> Directions for this task:
Only the lines starting at the one that contains "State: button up" and running to the end should be repeated, exactly as written.

> Data excerpt:
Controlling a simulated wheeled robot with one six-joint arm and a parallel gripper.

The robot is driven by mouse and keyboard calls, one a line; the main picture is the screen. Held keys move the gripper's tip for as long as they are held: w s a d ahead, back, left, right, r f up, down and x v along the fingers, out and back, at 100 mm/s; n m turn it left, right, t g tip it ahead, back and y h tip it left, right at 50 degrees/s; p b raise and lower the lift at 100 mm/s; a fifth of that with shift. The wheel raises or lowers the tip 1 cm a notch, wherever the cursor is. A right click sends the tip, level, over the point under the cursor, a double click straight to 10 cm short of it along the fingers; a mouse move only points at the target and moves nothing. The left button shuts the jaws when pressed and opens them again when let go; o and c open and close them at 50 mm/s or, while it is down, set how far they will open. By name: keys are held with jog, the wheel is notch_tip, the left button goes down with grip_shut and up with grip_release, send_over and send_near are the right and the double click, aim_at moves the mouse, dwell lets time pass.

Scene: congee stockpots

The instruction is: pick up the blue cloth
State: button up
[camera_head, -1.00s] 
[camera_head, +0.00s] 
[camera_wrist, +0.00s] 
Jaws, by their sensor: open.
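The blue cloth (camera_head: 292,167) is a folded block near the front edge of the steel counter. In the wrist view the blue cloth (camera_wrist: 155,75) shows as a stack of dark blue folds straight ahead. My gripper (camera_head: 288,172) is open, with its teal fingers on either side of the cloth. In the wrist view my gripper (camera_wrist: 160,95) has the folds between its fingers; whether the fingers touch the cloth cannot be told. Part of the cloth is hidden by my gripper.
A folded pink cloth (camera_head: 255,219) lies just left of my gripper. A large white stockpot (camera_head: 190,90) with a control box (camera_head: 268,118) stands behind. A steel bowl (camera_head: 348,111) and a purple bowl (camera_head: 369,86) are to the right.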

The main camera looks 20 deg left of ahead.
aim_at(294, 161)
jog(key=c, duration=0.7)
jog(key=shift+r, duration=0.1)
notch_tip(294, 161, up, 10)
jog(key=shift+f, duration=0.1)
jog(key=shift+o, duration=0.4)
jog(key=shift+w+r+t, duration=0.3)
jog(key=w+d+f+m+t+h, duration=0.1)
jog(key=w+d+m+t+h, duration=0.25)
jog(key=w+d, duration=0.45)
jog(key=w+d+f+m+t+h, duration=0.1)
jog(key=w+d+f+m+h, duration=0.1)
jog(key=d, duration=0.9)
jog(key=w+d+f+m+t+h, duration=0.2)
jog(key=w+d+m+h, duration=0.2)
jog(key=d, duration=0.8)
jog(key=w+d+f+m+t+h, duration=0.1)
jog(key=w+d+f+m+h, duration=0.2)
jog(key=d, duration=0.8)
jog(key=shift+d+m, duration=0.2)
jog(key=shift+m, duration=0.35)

> Solved problem:
State: button up
[camera_head, -1.00s] 
[camera_head, +0.00s] 
[camera_wrist, +0.00s] 
Jaws, by their sensor: open.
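The blue cloth (camera_head: 292,167) is a folded block near the front edge of the steel counter. In the wrist view the blue cloth (camera_wrist: 155,75) shows as a stack of dark blue folds straight ahead. My gripper (camera_head: 288,172) is open, with its teal fingers on either side of the cloth. In the wrist view my gripper (camera_wrist: 160,95) has the folds between its fingers; whether the fingers touch the cloth cannot be told. Part of the cloth is hidden by my gripper.
A folded pink cloth (camera_head: 255,219) lies just left of my gripper. A large white stockpot (camera_head: 190,90) with a control box (camera_head: 268,118) stands behind. A steel bowl (camera_head: 348,111) and a purple bowl (camera_head: 369,86) are to the right.

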The main camera looks 20 deg left of ahead.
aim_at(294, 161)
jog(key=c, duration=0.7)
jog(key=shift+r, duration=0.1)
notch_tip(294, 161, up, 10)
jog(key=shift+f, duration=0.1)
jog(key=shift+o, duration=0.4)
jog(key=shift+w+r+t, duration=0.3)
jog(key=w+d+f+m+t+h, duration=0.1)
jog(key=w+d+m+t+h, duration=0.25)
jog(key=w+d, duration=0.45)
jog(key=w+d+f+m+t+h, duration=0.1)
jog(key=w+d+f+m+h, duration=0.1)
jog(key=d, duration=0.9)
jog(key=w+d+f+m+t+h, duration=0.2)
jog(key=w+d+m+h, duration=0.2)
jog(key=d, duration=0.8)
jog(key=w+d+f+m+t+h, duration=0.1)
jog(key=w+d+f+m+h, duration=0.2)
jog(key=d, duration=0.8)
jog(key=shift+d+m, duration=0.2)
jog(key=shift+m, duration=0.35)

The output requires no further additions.